C'est ce dernier point qui a, sans doute, le plus compté. Martine Aubry a, en effet, forcé les entreprises à revoir leur organisation avec les syndicats dans des négociations difficiles puisqu'il ne s'agissait pas seulement de donner quelques jours de congé supplémentaires aux salariés mais de revoir la distribution du temps travaillé dans les détails. C'est le coeur même de leurs règlements que les entreprises ont du retravailler avec les représentants des salariés, ce qu'elles n'avaient jamais fait. L'un des objectifs avoués des 35 heures était de renforcer le pouvoir syndical. Et, de fait, dans toutes les entreprises, même dans les petites PME, les directions ont du se mettre autour d'une table avec des délégués du personnel en situation de force pour négocier les horaires, l'organisation, les plannings, les rotations des effectifs, les heures d'arrivée ou de départ… Et cela a paru insupportable à tous ces patrons qui pensaient comme Yvon Gattaz, l'ancien Président du MEDEF : "à chacun ses compétences, au tourneur de tourner, au chef d’entreprise de gérer."

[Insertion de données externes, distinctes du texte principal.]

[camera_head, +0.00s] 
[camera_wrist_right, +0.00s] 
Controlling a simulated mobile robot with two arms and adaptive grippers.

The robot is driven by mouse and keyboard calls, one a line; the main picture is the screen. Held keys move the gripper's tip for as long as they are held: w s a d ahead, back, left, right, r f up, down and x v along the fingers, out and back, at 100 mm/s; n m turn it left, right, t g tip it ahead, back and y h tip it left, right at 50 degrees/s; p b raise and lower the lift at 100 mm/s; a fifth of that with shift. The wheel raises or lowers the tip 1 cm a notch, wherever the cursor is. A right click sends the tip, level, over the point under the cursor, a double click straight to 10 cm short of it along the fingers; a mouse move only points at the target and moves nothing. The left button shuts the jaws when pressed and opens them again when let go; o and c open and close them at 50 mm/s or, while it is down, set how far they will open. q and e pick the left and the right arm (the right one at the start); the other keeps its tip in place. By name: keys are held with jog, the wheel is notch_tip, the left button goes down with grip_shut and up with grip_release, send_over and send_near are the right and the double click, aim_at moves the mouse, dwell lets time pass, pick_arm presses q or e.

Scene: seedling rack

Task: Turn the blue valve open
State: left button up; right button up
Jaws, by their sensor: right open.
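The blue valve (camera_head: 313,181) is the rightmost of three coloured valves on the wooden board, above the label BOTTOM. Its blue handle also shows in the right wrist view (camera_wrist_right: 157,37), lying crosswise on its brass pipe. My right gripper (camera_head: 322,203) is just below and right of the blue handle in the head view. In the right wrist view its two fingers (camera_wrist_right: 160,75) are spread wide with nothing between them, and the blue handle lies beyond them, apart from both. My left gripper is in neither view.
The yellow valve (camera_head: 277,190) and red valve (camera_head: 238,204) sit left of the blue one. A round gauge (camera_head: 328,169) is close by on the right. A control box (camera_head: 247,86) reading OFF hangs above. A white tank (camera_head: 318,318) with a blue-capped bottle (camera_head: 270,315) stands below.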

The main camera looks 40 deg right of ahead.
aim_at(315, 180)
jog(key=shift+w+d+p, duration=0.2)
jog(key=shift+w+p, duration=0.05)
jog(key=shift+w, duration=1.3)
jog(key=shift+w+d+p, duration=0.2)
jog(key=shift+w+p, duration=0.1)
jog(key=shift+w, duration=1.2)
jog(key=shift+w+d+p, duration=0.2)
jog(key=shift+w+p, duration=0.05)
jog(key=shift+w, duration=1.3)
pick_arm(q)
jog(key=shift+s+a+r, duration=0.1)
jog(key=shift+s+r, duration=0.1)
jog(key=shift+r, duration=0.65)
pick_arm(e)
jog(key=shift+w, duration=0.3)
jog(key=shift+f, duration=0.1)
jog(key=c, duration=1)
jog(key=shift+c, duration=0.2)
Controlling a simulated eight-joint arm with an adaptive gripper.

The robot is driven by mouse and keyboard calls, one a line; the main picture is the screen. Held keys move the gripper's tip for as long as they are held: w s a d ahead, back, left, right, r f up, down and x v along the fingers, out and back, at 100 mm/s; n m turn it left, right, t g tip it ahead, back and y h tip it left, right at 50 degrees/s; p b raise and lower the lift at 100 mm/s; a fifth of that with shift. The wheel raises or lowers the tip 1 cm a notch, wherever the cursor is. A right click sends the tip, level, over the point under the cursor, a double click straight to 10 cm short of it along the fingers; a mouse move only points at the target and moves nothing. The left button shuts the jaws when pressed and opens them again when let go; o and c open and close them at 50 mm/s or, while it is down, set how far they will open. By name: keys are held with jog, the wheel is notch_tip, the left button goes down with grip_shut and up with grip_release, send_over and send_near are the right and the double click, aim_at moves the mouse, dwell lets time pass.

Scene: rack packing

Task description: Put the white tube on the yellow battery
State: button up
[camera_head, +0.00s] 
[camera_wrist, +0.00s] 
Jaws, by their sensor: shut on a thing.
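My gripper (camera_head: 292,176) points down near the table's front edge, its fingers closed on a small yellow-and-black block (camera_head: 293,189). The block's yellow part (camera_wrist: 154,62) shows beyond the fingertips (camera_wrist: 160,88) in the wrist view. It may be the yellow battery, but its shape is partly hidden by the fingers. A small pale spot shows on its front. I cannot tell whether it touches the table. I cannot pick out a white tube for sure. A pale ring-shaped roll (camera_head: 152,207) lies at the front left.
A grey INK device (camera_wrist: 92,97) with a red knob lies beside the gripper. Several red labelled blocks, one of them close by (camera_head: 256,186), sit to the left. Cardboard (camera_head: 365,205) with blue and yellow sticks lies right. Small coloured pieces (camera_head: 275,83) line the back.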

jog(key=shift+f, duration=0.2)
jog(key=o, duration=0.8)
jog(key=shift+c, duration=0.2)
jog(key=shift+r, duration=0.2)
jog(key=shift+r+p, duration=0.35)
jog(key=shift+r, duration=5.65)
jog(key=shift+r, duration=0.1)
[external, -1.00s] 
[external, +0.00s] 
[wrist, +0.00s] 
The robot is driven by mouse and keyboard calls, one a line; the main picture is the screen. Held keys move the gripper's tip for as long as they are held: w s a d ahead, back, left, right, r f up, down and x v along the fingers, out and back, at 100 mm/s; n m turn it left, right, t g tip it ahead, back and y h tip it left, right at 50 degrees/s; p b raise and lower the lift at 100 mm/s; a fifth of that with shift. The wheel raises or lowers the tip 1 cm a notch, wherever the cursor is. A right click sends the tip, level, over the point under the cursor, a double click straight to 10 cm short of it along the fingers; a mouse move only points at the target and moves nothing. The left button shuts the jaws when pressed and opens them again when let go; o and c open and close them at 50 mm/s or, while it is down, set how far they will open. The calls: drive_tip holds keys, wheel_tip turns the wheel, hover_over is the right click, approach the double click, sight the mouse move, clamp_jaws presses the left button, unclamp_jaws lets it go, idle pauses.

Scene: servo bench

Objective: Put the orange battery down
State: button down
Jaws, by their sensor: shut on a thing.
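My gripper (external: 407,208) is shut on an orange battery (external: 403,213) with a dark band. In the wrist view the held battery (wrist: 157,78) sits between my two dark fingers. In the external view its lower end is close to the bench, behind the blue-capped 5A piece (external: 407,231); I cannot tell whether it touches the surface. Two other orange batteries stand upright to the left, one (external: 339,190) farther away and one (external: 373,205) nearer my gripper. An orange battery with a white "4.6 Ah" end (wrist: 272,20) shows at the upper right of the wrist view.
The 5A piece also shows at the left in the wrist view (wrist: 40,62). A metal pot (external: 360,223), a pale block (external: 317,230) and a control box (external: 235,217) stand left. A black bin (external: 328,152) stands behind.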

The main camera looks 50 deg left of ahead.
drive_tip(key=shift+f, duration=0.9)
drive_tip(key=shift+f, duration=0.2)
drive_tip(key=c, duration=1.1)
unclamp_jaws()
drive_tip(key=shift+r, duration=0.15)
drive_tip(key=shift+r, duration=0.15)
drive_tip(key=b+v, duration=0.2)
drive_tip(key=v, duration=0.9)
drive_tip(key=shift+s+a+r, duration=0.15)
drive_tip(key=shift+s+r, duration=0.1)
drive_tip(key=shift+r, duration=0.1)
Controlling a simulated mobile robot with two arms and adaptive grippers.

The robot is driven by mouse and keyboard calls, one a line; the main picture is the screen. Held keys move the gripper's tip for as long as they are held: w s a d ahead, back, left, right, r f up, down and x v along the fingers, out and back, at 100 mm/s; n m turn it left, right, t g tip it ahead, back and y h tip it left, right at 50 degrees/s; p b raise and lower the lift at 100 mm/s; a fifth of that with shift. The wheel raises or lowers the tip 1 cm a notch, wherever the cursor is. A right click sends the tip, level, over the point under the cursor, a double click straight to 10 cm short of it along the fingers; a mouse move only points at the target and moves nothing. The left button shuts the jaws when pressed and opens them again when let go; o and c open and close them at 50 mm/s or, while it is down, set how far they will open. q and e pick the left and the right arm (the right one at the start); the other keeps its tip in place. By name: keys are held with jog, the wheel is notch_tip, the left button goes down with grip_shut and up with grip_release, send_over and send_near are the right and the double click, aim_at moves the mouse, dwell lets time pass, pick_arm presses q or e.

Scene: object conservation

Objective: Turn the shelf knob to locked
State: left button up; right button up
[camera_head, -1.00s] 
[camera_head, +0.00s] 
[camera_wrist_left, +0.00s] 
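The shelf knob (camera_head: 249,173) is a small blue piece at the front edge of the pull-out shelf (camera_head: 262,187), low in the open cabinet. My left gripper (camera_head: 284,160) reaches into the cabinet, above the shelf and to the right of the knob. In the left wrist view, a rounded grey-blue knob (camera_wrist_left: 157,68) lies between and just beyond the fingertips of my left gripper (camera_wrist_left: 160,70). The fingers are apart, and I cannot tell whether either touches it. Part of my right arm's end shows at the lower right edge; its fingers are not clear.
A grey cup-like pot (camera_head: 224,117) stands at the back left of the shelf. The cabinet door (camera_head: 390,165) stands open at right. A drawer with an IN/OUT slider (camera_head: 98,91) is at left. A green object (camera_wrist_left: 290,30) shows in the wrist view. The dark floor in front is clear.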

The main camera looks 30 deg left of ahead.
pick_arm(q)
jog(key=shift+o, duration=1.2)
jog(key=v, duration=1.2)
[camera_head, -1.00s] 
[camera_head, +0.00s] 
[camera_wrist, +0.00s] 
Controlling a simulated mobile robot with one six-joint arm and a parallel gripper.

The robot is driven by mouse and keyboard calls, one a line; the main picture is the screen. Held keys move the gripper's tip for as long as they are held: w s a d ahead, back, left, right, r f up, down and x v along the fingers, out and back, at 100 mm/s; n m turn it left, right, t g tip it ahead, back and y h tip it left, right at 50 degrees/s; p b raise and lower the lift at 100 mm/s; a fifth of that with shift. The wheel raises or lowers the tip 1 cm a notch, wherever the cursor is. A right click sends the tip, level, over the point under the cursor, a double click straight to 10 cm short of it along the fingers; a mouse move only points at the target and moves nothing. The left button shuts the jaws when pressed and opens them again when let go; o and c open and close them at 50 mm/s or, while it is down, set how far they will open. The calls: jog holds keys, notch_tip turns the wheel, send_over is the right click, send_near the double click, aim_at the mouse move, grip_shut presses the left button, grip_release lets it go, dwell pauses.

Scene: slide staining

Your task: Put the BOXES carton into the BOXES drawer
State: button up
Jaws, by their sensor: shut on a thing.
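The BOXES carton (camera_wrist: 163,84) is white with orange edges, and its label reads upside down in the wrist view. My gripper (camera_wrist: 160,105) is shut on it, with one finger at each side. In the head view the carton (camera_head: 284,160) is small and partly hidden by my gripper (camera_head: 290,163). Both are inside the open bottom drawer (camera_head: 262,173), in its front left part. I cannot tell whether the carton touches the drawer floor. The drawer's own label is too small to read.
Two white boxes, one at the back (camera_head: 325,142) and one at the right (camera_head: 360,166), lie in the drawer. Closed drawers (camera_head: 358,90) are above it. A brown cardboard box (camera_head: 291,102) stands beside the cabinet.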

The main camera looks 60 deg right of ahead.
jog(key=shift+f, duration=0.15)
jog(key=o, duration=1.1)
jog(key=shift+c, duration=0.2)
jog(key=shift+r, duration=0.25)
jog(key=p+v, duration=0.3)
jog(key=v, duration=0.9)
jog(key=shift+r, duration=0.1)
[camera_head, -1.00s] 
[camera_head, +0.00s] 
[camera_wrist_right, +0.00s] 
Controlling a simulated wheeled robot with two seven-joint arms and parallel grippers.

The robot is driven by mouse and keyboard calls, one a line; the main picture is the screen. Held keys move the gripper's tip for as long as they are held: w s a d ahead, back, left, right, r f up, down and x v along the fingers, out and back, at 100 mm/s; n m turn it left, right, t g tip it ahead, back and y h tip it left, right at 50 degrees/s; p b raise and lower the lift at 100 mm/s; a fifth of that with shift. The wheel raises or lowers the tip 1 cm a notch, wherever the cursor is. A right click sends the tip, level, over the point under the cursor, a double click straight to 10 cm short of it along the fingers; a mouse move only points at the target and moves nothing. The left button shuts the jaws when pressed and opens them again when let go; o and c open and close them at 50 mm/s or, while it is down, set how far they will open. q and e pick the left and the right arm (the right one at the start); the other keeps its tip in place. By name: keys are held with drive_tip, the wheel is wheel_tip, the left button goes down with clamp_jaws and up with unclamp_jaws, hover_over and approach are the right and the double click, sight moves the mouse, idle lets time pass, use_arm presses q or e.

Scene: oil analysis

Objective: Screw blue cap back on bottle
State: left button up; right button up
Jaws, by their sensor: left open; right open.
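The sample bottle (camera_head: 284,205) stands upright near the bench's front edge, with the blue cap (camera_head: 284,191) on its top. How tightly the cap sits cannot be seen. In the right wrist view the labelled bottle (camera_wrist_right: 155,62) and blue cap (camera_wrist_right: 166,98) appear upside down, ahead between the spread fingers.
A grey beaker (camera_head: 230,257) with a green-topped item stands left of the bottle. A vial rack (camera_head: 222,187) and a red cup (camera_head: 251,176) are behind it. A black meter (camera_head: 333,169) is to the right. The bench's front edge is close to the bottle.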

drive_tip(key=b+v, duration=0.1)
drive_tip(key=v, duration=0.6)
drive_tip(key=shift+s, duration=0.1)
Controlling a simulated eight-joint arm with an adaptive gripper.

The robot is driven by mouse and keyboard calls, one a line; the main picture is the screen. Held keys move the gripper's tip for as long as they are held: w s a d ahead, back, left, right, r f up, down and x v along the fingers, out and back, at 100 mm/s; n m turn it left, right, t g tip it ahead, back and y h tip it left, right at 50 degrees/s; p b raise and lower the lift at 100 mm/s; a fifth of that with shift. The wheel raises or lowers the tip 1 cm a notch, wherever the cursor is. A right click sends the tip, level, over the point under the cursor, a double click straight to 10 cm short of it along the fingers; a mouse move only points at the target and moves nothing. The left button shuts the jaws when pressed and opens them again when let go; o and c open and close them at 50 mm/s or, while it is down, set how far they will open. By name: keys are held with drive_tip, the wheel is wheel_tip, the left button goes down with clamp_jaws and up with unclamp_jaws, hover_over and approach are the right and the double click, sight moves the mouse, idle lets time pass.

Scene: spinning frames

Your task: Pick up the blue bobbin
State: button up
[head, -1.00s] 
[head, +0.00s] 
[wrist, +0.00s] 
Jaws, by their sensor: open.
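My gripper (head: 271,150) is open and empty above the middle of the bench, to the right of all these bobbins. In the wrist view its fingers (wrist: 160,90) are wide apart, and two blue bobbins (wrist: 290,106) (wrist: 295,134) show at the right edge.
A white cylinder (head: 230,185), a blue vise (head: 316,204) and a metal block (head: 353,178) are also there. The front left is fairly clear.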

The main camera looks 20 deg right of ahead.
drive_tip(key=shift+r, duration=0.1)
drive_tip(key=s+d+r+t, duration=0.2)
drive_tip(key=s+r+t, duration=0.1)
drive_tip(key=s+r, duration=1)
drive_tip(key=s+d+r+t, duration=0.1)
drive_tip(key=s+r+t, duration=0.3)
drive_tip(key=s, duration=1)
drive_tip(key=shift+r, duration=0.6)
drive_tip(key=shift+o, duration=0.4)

La gauche a souvent éprouvé une certaine gêne à l'égard des 35 heures. En témoigne, entre autres, le désir de Manuel Valls de les "déverouiller". Elle a tort. Cette mesure a été une grande avancée sociale, elle est un modèle de réforme profonde réussie et elle donne un exemple de politique économique efficace. Les lois sur les 35 heures, dans leur première mouture, ont, en effet, incité les entreprises à recruter pour compenser les heures perdues mais aussi à réaliser des investissements de productivité puisqu'il suffisait pour bénéficier des aides associées au passage aux 35 heures de recruter 6% d'effectifs supplémentaires quand elles perdaient 10% du temps de travail. Ce sont les deux moteurs de la croissance que cette mesure allumait en même temps. Ceci explique sans doute que l'industrie française n'en ait pas, à l'inverse de tous les pronostics, souffert. Bien au contraire : elle a connu dans les mois qui ont suivi une croissance plus rapide que le reste de l'Europe et les Etats-Unis.